WHAT YOU NEED TO DO: Copy exactly the lines of the material below that run from the one containing "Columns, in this" through the one containing "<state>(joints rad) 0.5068". Copy no other lines.

☆ ☆ ☆ ☆ ☆ ☆ ☆

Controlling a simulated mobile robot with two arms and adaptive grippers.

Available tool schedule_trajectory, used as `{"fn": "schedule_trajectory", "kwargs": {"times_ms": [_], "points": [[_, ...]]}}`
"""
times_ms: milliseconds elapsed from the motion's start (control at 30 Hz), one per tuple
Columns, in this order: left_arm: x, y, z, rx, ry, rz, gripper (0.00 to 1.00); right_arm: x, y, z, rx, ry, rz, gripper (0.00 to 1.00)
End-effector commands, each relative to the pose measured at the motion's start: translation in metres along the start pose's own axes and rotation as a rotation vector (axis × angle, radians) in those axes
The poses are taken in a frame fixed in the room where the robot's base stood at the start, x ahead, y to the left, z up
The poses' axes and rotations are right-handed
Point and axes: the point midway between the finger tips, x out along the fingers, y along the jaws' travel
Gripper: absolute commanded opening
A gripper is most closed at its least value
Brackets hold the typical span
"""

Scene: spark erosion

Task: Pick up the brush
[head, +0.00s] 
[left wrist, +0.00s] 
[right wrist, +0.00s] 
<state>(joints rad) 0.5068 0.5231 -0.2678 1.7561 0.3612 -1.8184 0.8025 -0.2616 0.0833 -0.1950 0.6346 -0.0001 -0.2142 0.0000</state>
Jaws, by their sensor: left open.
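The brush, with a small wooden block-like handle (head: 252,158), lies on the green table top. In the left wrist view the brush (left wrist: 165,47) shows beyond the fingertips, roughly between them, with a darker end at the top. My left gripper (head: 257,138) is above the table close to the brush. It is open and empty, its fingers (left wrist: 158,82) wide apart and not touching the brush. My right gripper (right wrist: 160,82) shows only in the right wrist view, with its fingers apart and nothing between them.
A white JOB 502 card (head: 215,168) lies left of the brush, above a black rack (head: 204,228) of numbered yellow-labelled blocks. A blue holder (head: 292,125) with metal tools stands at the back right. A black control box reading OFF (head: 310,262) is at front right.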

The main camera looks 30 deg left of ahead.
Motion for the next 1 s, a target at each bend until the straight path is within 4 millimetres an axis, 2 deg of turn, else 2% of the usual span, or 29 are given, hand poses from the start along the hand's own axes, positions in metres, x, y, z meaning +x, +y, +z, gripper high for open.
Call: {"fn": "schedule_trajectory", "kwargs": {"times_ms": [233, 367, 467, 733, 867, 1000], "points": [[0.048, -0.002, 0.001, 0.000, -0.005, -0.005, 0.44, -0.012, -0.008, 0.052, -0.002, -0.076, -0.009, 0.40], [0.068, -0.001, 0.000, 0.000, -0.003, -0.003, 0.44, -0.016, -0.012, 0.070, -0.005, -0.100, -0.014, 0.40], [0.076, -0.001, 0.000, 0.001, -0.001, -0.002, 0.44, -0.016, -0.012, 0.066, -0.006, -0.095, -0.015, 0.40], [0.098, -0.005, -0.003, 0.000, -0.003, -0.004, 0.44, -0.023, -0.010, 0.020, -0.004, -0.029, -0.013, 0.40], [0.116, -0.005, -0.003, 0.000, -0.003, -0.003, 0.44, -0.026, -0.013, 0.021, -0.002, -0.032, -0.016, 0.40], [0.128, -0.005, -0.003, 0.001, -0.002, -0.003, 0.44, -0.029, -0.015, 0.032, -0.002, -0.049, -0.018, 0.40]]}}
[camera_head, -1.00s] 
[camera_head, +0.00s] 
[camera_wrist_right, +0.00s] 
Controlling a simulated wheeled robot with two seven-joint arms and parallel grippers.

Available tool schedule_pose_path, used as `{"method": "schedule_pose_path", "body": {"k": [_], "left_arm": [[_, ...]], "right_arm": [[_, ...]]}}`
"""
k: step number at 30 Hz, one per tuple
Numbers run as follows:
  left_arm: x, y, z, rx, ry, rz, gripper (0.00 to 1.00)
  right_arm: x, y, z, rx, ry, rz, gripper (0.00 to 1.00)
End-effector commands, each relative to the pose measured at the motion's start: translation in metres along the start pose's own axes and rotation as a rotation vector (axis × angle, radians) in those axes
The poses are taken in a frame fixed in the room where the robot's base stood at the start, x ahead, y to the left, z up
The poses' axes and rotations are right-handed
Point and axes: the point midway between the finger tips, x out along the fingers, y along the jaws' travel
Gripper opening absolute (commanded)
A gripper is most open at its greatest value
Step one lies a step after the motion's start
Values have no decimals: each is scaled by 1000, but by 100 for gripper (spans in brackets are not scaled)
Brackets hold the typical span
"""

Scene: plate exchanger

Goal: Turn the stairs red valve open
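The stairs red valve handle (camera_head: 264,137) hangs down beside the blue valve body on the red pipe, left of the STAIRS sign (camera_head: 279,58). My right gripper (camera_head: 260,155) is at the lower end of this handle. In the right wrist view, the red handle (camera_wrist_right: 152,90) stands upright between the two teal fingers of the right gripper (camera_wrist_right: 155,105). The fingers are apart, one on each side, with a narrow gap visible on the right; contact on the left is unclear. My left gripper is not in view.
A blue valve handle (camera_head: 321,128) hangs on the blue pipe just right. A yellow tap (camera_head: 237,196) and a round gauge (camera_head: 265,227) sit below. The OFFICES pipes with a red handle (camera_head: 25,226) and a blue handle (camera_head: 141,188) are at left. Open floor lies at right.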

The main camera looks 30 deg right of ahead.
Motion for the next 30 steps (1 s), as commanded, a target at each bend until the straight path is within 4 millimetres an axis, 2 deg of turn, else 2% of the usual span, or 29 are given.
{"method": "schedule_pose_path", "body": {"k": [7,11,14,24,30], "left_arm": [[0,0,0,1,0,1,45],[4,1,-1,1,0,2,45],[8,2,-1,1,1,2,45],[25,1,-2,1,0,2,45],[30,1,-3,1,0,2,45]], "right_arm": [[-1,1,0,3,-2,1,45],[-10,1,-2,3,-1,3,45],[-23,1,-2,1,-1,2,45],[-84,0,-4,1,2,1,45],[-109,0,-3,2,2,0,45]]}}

☆ ☆ ☆ ☆ ☆ ☆ ☆

RESPONSE TO THIS EXERCISE:
Columns, in this order: left_arm: x, y, z, rx, ry, rz, gripper (0.00 to 1.00); right_arm: x, y, z, rx, ry, rz, gripper (0.00 to 1.00)
End-effector commands, each relative to the pose measured at the motion's start: translation in metres along the start pose's own axes and rotation as a rotation vector (axis × angle, radians) in those axes
The poses are taken in a frame fixed in the room where the robot's base stood at the start, x ahead, y to the left, z up
The poses' axes and rotations are right-handed
Point and axes: the point midway between the finger tips, x out along the fingers, y along the jaws' travel
Gripper: absolute commanded opening
A gripper is most closed at its least value
Brackets hold the typical span
"""

Scene: spark erosion

Task: Pick up the brush
[head, +0.00s] 
[left wrist, +0.00s] 
[right wrist, +0.00s] 
<state>(joints rad) 0.5068 0.5231 -0.2678 1.7561 0.3612 -1.8184 0.8025 -0.2616 0.0833 -0.1950 0.6346 -0.0001 -0.2142 0.0000</state>

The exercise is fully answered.